Así, “Inside Google”, la Organización nos sugiere una serie de características que, a su modo de ver, identifican nuestro presente. Son: la globalización; el valor de la información sobre la reflexión; desconocidos niveles de posibilidades participativas del individuo que ha de asumir, sin embargo, el contraste con una mayor dictadura en la gestión (el control del algoritmo); la intromisión en la privacidad y los conflictos y gestion de conflictos derivados de ello; y la fragilidad de este desarrollo digital por su dependencia de la tecnología, la energía, la programación, la ciberdelincuencia…
No es un mal boceto porque responde a una visión panorámica bastante completa, aunque, como es natural, podríamos añadirle muchas anotaciones al margen.
La tecnología digital… ¿apta para el consumo?

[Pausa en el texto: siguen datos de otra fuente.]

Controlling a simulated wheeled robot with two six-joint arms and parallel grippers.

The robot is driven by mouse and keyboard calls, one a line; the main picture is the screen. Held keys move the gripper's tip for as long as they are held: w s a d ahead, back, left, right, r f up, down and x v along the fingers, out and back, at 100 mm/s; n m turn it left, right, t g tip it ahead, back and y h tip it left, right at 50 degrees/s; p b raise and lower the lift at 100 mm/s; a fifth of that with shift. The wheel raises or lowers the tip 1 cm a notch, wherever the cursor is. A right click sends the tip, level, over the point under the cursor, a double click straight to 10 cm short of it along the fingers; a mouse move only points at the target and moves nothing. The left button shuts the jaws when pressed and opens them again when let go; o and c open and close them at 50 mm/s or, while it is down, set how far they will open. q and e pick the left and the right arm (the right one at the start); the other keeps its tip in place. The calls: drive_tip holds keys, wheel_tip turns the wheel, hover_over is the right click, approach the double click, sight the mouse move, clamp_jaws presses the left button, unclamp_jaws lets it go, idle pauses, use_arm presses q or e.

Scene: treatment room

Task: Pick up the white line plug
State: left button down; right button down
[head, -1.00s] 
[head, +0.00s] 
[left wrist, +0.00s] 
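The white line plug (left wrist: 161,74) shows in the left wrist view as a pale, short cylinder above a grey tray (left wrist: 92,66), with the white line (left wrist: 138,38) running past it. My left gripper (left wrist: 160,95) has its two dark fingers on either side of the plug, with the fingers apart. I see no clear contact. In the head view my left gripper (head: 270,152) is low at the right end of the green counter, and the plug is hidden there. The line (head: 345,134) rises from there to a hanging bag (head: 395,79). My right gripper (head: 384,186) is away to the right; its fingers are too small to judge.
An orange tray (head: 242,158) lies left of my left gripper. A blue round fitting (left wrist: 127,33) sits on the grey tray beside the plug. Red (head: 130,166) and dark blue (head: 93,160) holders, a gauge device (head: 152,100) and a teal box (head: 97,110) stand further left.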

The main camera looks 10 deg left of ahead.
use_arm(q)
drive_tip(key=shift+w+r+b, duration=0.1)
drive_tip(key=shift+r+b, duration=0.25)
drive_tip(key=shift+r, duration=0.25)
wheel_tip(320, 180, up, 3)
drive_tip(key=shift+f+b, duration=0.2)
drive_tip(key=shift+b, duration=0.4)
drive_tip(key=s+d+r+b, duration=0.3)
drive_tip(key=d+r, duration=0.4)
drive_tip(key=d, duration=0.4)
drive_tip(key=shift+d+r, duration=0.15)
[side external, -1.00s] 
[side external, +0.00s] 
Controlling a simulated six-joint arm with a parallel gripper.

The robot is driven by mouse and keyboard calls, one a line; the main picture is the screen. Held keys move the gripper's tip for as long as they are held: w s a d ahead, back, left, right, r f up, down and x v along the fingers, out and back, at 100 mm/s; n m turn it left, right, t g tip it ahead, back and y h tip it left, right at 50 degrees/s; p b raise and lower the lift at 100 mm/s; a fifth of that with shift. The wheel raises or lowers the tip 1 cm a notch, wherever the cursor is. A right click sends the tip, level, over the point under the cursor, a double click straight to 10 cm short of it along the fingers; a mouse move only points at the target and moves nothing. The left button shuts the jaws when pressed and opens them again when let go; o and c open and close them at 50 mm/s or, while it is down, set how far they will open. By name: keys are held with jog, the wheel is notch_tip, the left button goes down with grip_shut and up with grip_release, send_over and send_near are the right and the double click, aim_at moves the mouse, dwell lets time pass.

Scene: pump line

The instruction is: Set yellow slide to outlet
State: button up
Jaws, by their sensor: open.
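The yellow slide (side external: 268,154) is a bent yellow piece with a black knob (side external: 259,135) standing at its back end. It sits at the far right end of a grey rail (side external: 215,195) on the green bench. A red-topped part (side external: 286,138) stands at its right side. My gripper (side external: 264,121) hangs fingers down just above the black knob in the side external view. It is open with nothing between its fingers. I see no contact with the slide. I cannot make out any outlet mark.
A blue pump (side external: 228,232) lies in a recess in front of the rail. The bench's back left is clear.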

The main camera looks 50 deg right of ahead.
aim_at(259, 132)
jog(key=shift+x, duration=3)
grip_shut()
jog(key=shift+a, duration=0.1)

Lo cierto es que tanto si partimos de los rasgos ideológicos o filosóficos de la tecnología digital como de su repercusión real en nuestra vida, nos encontramos con la necesidad de definir los requisitos necesarios para que todo ello suponga mayores niveles de bienestar personal y social, que es lo que a la postre exigimos a cualquier avance humano. En otras palabras, cabe preguntarnos: ¿qué ingredientes deben incluir tanto los dispositivos digitales como los algoritmos y programas que los hacen funcionar para que podamos asumirlos como “convenientes para el consumo humano”? Quizá la pregunta es demasiado ambiciosa, como pretencioso por mi parte el intento de dar una respuesta. Por eso propongo sobre todo una reflexión, de cuyo resultado estaría bien que obtuviéramos un cierto criterio para un uso adecuado de la tecnología. Desde aquí animo a ello. Y como no quiero quedarme en lo fácil, ahí van mis modestas conclusiones.
Ingredientes.
Partamos del rasgo identitario de la tecnología digital para poder entender, antes de nada, de qué estamos hablando. En este sentido, la primera condición es: la conectividad.
Los españoles hemos aceptado que nuestro gusto por las relaciones sociales tiene un compañero ideal en los smartphones, tablets y equivalentes. El dato es que mientras la media internacional de adquisición de dispositivos con acceso a la red es de 94% y 73% si nos referimos a teléfonos móviles y tabletas respectivamente, en España dicho porcentaje es de 97,4% y 77,1%; y vamos por encima también en Smart TVs y otros aparatos. La conexión sin límites de espacio y tiempo es lo que marca la diferencia entre la tecnología de ayer y la de hoy. Las palabras mágicas que ya forman parte de nuestro vocabulario son: wifi, bluetooth, 4G, contactless…
Poder entrar en contacto deriva, como segundo rasgo, en la creación de comunidad. Cierto que el concepto comunidad o grupo no es ahora tampoco el mismo que solía, tal y como afirman sicólogos y sociólogos.
La digitalización de nuestras relaciones nos ha cambiado el formato y también los efectos.
Ya no hace falta el contacto físico, cara a cara, porque las palabras son un toque en la pantalla, los gestos y emociones vienen ya prefabricados en forma de emoticonos y los resultados se cuentan en grupos o comunidades virtuales cuyo nivel de afección se mide en likes o retuits.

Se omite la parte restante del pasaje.